▶ _Do this_
Transcribe the listing exactly, leaving out every picture.

======== Dataset extract ========

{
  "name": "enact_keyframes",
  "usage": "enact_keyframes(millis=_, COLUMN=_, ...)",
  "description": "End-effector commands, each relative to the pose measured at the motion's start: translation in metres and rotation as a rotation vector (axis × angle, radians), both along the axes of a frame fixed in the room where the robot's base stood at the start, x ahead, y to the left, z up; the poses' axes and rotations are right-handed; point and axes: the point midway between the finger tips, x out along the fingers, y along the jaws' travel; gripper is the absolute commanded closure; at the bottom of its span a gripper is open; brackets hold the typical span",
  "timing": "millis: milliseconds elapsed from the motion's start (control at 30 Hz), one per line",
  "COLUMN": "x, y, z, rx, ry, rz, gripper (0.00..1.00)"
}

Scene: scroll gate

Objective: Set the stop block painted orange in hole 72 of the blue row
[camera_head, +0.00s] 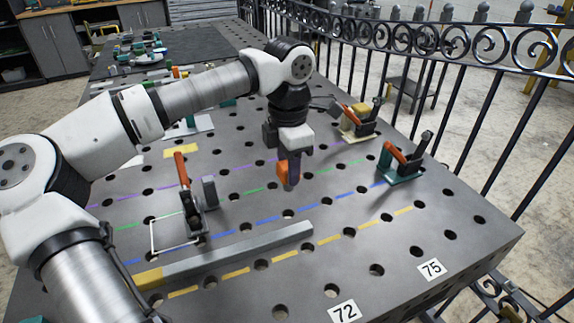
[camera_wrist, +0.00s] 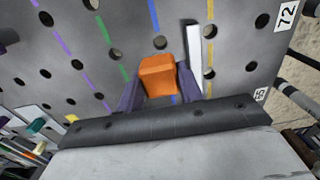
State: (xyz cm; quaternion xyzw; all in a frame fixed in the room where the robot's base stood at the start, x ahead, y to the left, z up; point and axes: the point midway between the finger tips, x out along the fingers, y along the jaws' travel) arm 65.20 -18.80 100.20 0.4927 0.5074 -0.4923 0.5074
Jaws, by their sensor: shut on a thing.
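My gripper (camera_head: 290,164) is shut on the orange stop block (camera_head: 282,174) and holds it above the perforated steel table (camera_head: 455,215). In the wrist view the orange block (camera_wrist: 158,74) sits between the two dark fingers. The blue row (camera_head: 268,220) is a line of blue dashes between holes, and it runs under the block. In the wrist view a blue-row hole (camera_wrist: 160,42) shows just past the block. The number 72 label (camera_head: 345,312) is at the table's front edge; it also shows in the wrist view (camera_wrist: 286,14). The block's lower end is partly hidden by a finger.
Toggle clamps stand at left (camera_head: 193,207), at the back (camera_head: 357,122) and at right (camera_head: 402,162). A black scroll gate (camera_head: 465,65) borders the right. A 75 label (camera_head: 431,268) is right of 72.

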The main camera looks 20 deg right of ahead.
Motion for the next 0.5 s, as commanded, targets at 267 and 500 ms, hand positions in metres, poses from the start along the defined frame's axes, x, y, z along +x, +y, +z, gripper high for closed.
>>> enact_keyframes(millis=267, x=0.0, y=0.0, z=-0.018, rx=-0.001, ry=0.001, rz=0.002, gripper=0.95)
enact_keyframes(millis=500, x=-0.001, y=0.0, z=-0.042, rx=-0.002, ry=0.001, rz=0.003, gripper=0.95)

========

▶ _Written solution_
{
  "name": "enact_keyframes",
  "usage": "enact_keyframes(millis=_, COLUMN=_, ...)",
  "description": "End-effector commands, each relative to the pose measured at the motion's start: translation in metres and rotation as a rotation vector (axis × angle, radians), both along the axes of a frame fixed in the room where the robot's base stood at the start, x ahead, y to the left, z up; the poses' axes and rotations are right-handed; point and axes: the point midway between the finger tips, x out along the fingers, y along the jaws' travel; gripper is the absolute commanded closure; at the bottom of its span a gripper is open; brackets hold the typical span",
  "timing": "millis: milliseconds elapsed from the motion's start (control at 30 Hz), one per line",
  "COLUMN": "x, y, z, rx, ry, rz, gripper (0.00..1.00)"
}

Scene: scroll gate

Objective: Set the stop block painted orange in hole 72 of the blue row
[camera_head, +0.00s] 
[camera_wrist, +0.00s] 
State: (xyz cm; quaternion xyzw; all in a frame fixed in the room where the robot's base stood at the start, x ahead, y to the left, z up; point and axes: the point midway between the finger tips, x out along the fingers, y along the jaws' travel) arm 65.20 -18.80 100.20 0.4927 0.5074 -0.4923 0.5074
Jaws, by their sensor: shut on a thing.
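My gripper (camera_head: 290,164) is shut on the orange stop block (camera_head: 282,174) and holds it above the perforated steel table (camera_head: 455,215). In the wrist view the orange block (camera_wrist: 158,74) sits between the two dark fingers. The blue row (camera_head: 268,220) is a line of blue dashes between holes, and it runs under the block. In the wrist view a blue-row hole (camera_wrist: 160,42) shows just past the block. The number 72 label (camera_head: 345,312) is at the table's front edge; it also shows in the wrist view (camera_wrist: 286,14). The block's lower end is partly hidden by a finger.
Toggle clamps stand at left (camera_head: 193,207), at the back (camera_head: 357,122) and at right (camera_head: 402,162). A black scroll gate (camera_head: 465,65) borders the right. A 75 label (camera_head: 431,268) is right of 72.

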The main camera looks 20 deg right of ahead.
Motion for the next 0.5 s, as commanded, targets at 267 and 500 ms, hand positions in metres, poses from the start along the defined frame's axes, x, y, z along +x, +y, +z, gripper high for closed.
>>> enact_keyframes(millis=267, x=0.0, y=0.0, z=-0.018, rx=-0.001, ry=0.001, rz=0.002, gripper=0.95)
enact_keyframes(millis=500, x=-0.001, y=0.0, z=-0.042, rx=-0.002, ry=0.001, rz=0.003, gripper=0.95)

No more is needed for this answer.